Thursday, September 26, 2013

The Lucas Critique, DSGE models and the Phillips Curve

The Lucas Critique in 1976 has been a major motivation behind the building of RBC models, the folow-up DSGE models as well as the structural estimation of these models. The idea was that estimating reduced-form elasticities was not immune to policy variations, and those elasticities were being estimated to determine the impact of policy in the first place. The resulting bias reduced the trust in the Philipps curve. The structural models, however, had and still have at their core supposedly invariant parameters that describe some fundamentals of the economy. But it turns out that some of those are not invariant over time. I recently discussed the case of the labor income share (here). And misspecification can be problematic in the estimation of such structural models, with possibly important consequences.

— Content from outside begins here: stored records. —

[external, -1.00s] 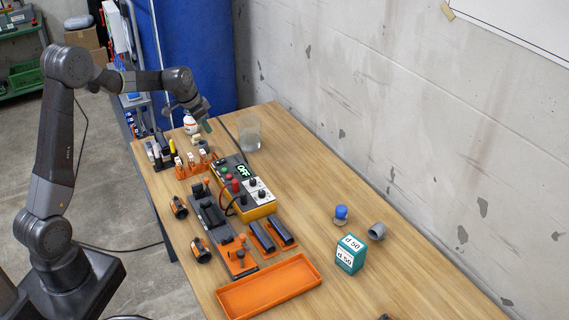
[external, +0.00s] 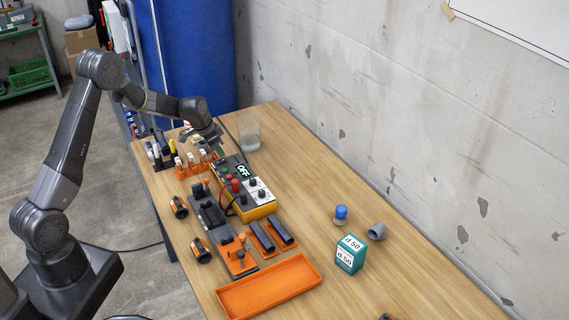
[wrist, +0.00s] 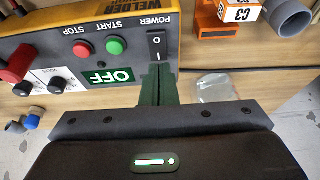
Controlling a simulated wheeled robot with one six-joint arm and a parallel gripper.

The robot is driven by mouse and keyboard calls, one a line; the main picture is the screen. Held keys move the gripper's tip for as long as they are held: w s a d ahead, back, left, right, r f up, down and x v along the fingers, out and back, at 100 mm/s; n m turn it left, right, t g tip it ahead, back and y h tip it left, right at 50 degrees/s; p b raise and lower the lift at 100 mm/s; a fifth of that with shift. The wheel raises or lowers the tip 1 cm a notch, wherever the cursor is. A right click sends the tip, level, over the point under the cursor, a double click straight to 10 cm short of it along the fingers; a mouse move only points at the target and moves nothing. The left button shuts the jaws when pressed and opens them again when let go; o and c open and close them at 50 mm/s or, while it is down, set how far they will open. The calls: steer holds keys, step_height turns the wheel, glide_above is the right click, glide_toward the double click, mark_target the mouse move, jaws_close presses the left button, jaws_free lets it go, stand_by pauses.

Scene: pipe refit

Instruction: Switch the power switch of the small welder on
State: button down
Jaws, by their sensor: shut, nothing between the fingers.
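The small welder (external: 262,208) is a yellow box with a dark and light control face, standing on the wooden table. Its display (wrist: 110,76) reads OFF. In the wrist view the face appears upside down. The black power switch (wrist: 157,46), with its marks, sits beside the green start button (wrist: 116,45) and red stop button (wrist: 82,49). My gripper (wrist: 157,68) is shut and empty, its green fingertips right at the edge of the switch; whether they touch it I cannot tell. In the external view my gripper (external: 216,148) is over the welder's far end.
Orange holders with white-topped parts (external: 192,162) stand left of the welder. A clear beaker (external: 249,136) is close behind my gripper. An orange tray (external: 270,288), a teal d 50 box (external: 351,254) and a grey pipe piece (external: 377,231) lie nearer. The table right of the welder is mostly clear.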

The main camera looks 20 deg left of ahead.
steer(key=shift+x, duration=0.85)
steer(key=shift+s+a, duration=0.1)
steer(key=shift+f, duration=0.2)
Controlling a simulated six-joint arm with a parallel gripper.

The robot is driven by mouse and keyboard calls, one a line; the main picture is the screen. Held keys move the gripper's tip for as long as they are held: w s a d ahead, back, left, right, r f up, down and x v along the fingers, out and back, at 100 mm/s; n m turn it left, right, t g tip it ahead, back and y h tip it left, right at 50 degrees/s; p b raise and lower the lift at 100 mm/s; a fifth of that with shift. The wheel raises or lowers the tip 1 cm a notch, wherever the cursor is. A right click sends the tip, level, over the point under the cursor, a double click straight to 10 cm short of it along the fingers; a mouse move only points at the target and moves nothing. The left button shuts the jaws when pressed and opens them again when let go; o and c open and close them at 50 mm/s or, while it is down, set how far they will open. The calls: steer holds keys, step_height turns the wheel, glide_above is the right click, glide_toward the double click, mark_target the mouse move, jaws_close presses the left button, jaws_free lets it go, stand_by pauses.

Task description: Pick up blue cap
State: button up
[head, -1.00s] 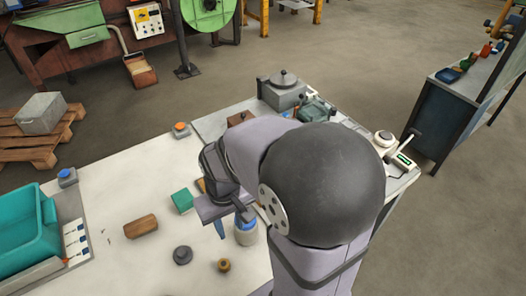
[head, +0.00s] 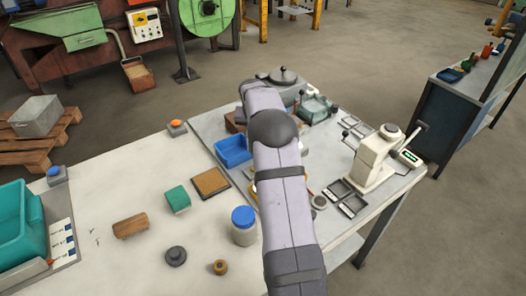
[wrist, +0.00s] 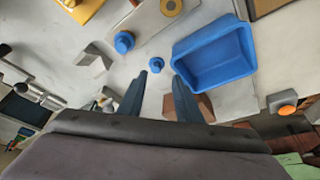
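Two small blue round pieces, a larger one (wrist: 124,42) and a smaller one (wrist: 156,64), sit on the pale work surface in the wrist view. I cannot tell which is the blue cap. A jar in the head view also has a blue lid (head: 243,217). My gripper (wrist: 160,75) is open in the wrist view, its two dark fingers apart with nothing held between them. My arm hides the gripper and both small blue pieces in the head view.
A blue bin (wrist: 215,55) stands right of the fingers in the wrist view; it also shows in the head view (head: 233,150). A grey angled bracket (wrist: 94,55) lies to the left. A white press (head: 375,160) stands right of my arm. The front-left table has free room.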

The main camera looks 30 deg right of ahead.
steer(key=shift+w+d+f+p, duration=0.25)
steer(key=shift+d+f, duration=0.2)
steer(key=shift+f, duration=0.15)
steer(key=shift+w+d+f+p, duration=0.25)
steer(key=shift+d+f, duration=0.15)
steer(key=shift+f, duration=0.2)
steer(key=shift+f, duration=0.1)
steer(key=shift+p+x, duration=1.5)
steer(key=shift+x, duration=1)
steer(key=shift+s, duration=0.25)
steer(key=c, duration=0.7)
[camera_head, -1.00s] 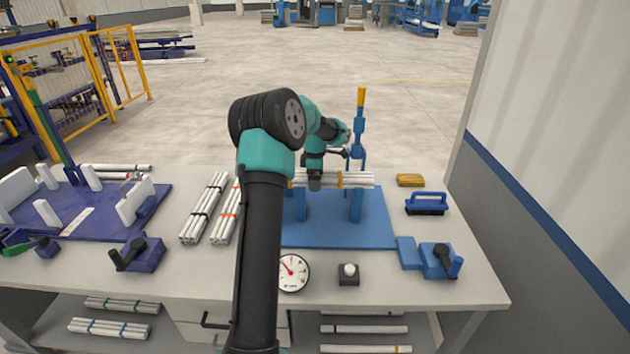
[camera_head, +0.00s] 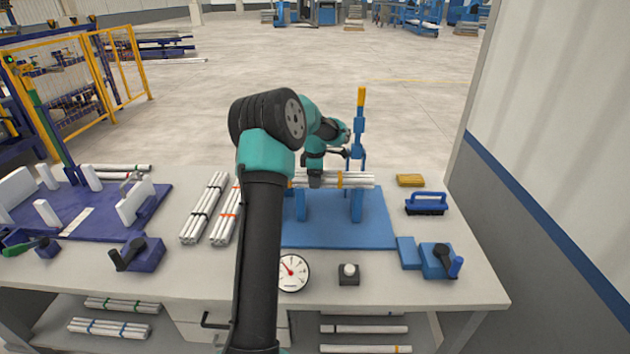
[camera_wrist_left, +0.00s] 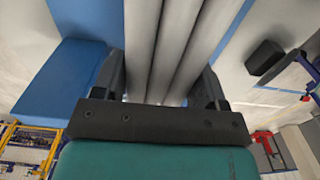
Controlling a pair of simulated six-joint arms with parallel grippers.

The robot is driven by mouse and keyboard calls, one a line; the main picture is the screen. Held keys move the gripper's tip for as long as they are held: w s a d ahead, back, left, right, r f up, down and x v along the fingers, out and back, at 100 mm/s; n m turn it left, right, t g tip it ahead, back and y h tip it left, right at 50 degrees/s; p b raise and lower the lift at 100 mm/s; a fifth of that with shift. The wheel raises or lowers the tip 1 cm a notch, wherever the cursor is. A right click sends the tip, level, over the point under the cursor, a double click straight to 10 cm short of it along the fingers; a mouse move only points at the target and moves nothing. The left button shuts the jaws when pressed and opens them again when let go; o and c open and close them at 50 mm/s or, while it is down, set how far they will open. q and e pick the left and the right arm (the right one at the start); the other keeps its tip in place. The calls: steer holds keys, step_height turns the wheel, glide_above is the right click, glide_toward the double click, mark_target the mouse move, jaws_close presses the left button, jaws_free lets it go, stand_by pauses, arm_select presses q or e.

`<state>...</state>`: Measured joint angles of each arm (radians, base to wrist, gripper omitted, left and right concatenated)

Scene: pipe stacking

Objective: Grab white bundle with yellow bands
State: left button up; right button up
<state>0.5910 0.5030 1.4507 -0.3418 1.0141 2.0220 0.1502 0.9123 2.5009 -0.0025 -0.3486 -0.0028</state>
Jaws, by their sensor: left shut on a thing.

Samuel Hurtado tries to sort that out by including parameter shifts in the estimation of a standard DSGE model, but misspecifying it in such a way that it ignores this shift. Using data form the 1970s, he then shows that the policy responses from his model look surprisingly close to those of a reduced-form Philipps curve. In other words, it seems the DSGE model without parameter shift is just as misspecified as the old Philipps curve. What this means is that one has to either include ad hoc parameter shifts or that one needs to go even deeper in the fundamentals to understand why and how these parameters shifts are occurring. The latter gives an even stronger meaning to the Lucas Critique.